## WHAT THE TASK REQUIRES
Leave out the pictures and return every entry exactly as it appears.

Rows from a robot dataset
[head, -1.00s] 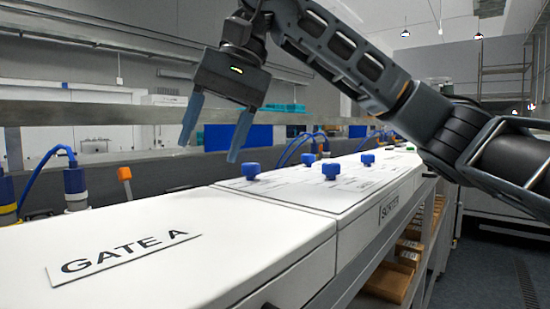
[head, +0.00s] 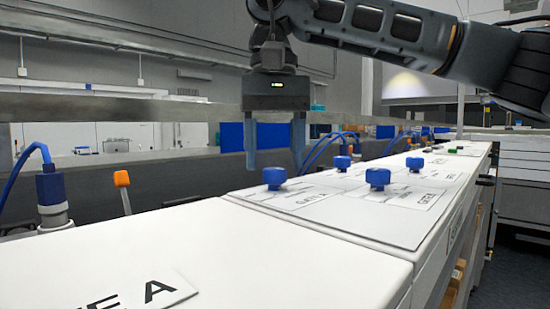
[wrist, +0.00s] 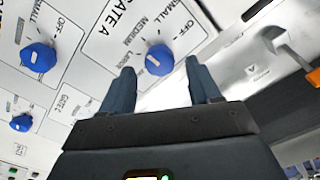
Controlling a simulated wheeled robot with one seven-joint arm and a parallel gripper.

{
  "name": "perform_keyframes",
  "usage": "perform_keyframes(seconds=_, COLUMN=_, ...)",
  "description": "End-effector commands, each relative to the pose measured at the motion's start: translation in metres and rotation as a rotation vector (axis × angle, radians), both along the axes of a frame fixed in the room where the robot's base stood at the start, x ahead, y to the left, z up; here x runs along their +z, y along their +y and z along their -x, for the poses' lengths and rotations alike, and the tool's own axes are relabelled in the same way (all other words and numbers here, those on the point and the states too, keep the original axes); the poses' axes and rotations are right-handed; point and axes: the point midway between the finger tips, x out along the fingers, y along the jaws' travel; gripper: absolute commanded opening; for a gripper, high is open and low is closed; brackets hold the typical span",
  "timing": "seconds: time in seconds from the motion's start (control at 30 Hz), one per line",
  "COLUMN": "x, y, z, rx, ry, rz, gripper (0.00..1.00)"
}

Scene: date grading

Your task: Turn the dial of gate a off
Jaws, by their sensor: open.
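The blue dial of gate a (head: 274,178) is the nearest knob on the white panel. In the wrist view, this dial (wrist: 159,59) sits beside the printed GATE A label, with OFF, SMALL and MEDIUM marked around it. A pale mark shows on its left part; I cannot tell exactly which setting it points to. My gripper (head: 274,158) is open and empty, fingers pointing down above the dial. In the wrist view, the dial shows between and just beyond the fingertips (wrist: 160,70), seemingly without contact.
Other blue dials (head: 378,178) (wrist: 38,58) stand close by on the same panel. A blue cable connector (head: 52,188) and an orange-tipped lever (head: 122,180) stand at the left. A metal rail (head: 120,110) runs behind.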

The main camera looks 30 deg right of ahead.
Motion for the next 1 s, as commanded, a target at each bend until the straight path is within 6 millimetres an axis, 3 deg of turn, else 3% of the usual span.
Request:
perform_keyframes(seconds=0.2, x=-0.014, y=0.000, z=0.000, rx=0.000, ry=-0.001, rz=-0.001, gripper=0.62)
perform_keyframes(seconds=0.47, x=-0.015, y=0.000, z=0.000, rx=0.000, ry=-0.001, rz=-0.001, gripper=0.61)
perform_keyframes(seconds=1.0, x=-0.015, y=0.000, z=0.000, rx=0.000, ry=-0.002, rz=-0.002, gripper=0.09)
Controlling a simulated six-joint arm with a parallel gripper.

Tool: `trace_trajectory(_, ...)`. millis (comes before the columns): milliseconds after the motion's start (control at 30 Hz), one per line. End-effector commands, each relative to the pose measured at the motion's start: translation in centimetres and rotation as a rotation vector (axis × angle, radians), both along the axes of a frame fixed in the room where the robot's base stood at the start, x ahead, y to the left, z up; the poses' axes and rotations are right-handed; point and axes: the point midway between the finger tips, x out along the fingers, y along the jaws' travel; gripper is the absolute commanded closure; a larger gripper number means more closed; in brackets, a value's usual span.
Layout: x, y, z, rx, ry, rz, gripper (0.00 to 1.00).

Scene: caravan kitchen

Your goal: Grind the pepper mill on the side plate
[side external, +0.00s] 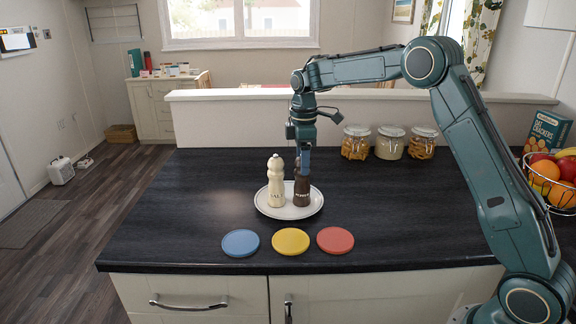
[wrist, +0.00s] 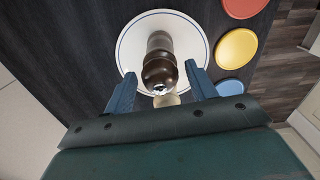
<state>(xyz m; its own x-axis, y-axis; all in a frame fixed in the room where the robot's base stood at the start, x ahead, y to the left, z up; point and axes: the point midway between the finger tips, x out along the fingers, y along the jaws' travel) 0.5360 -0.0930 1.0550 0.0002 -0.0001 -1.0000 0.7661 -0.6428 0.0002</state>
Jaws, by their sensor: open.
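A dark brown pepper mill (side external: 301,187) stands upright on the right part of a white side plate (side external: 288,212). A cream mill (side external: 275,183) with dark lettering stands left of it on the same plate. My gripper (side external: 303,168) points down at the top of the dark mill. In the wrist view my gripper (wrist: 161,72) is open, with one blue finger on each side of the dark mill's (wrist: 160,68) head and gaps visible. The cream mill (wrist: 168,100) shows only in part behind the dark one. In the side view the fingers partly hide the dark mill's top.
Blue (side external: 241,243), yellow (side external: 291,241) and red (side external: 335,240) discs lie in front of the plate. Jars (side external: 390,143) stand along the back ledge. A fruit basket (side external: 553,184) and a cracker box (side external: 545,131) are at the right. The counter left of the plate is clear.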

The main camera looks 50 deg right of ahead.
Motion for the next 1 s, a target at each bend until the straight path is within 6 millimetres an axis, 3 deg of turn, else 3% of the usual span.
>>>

## RESULT OF THIS TASK
[head, -1.00s] 
[head, +0.00s] 
[wrist, +0.00s] 
Controlling a simulated wheeled robot with one seven-joint arm and a parallel gripper.

{
  "name": "perform_keyframes",
  "usage": "perform_keyframes(seconds=_, COLUMN=_, ...)",
  "description": "End-effector commands, each relative to the pose measured at the motion's start: translation in metres and rotation as a rotation vector (axis × angle, radians), both along the axes of a frame fixed in the room where the robot's base stood at the start, x ahead, y to the left, z up; here x runs along their +z, y along their +y and z along their -x, for the poses' lengths and rotations alike, and the tool's own axes are relabelled in the same way (all other words and numbers here, those on the point and the states too, keep the original axes); the poses' axes and rotations are right-handed; point and axes: the point midway between the finger tips, x out along the fingers, y along the jaws' travel; gripper: absolute commanded opening; for a gripper, high is open and low is closed; brackets hold the typical span",
  "timing": "seconds: time in seconds from the motion's start (control at 30 Hz), one per line",
  "COLUMN": "x, y, z, rx, ry, rz, gripper (0.00..1.00)"
}

Scene: date grading

Your task: Turn the dial of gate a off
Jaws, by their sensor: open.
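The blue dial of gate a (head: 274,178) is the nearest knob on the white panel. In the wrist view, this dial (wrist: 159,59) sits beside the printed GATE A label, with OFF, SMALL and MEDIUM marked around it. A pale mark shows on its left part; I cannot tell exactly which setting it points to. My gripper (head: 274,158) is open and empty, fingers pointing down above the dial. In the wrist view, the dial shows between and just beyond the fingertips (wrist: 160,70), seemingly without contact.
Other blue dials (head: 378,178) (wrist: 38,58) stand close by on the same panel. A blue cable connector (head: 52,188) and an orange-tipped lever (head: 122,180) stand at the left. A metal rail (head: 120,110) runs behind.

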The main camera looks 30 deg right of ahead.
Motion for the next 1 s, as commanded, a target at each bend until the straight path is within 6 millimetres an axis, 3 deg of turn, else 3% of the usual span.
Request:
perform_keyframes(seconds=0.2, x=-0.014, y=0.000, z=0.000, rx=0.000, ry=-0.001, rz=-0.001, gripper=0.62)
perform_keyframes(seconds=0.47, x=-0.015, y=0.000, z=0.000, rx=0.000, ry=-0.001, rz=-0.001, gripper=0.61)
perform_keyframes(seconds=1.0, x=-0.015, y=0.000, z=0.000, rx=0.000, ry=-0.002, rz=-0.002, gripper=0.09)
Controlling a simulated six-joint arm with a parallel gripper.

Tool: `trace_trajectory(_, ...)`. millis (comes before the columns): milliseconds after the motion's start (control at 30 Hz), one per line. End-effector commands, each relative to the pose measured at the motion's start: translation in centimetres and rotation as a rotation vector (axis × angle, radians), both along the axes of a frame fixed in the room where the robot's base stood at the start, x ahead, y to the left, z up; the poses' axes and rotations are right-handed; point and axes: the point midway between the finger tips, x out along the fingers, y along the jaws' travel; gripper is the absolute commanded closure; a larger gripper number means more closed; in brackets, a value's usual span.
Layout: x, y, z, rx, ry, rz, gripper (0.00 to 1.00).

Scene: caravan kitchen

Your goal: Grind the pepper mill on the side plate
[side external, +0.00s] 
[wrist, +0.00s] 
<state>(xyz m; its own x-axis, y-axis; all in a frame fixed in the room where the robot's base stood at the start, x ahead, y to the left, z up; point and axes: the point midway between the finger tips, x out along the fingers, y along the jaws' travel) 0.5360 -0.0930 1.0550 0.0002 -0.0001 -1.0000 0.7661 -0.6428 0.0002</state>
Jaws, by their sensor: open.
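A dark brown pepper mill (side external: 301,187) stands upright on the right part of a white side plate (side external: 288,212). A cream mill (side external: 275,183) with dark lettering stands left of it on the same plate. My gripper (side external: 303,168) points down at the top of the dark mill. In the wrist view my gripper (wrist: 161,72) is open, with one blue finger on each side of the dark mill's (wrist: 160,68) head and gaps visible. The cream mill (wrist: 168,100) shows only in part behind the dark one. In the side view the fingers partly hide the dark mill's top.
Blue (side external: 241,243), yellow (side external: 291,241) and red (side external: 335,240) discs lie in front of the plate. Jars (side external: 390,143) stand along the back ledge. A fruit basket (side external: 553,184) and a cracker box (side external: 545,131) are at the right. The counter left of the plate is clear.

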The main camera looks 50 deg right of ahead.
Motion for the next 1 s, a target at each bend until the straight path is within 6 millimetres an axis, 3 deg of turn, else 3% of the usual span.
>>>

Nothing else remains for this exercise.